**Problem description:** Check each line for the string "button" and give only the count of lines that have it.

**Information provided:**
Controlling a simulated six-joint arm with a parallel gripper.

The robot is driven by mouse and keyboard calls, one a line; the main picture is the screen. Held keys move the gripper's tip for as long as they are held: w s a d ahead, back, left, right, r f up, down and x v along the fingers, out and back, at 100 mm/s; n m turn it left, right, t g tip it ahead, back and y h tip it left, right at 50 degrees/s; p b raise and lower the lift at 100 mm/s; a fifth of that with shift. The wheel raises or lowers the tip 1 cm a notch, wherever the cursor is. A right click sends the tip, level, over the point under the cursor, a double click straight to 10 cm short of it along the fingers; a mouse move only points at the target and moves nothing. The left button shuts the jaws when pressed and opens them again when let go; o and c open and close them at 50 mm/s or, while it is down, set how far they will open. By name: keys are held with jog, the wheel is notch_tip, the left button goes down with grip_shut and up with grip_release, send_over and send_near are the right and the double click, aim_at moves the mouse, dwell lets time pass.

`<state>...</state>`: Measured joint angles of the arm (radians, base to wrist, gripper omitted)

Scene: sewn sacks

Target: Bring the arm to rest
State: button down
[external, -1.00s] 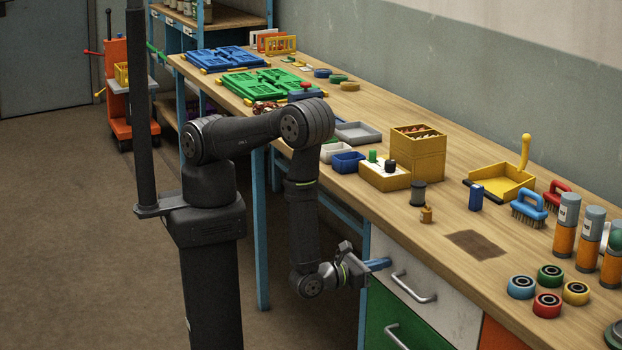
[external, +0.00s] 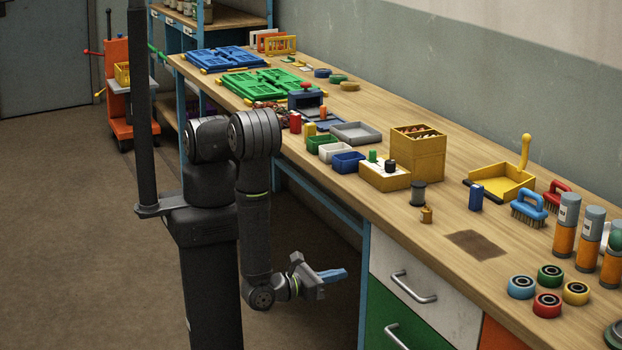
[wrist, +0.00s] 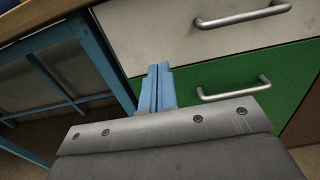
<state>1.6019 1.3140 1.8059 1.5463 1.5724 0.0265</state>
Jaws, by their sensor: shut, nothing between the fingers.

**Response to the exercise:** 2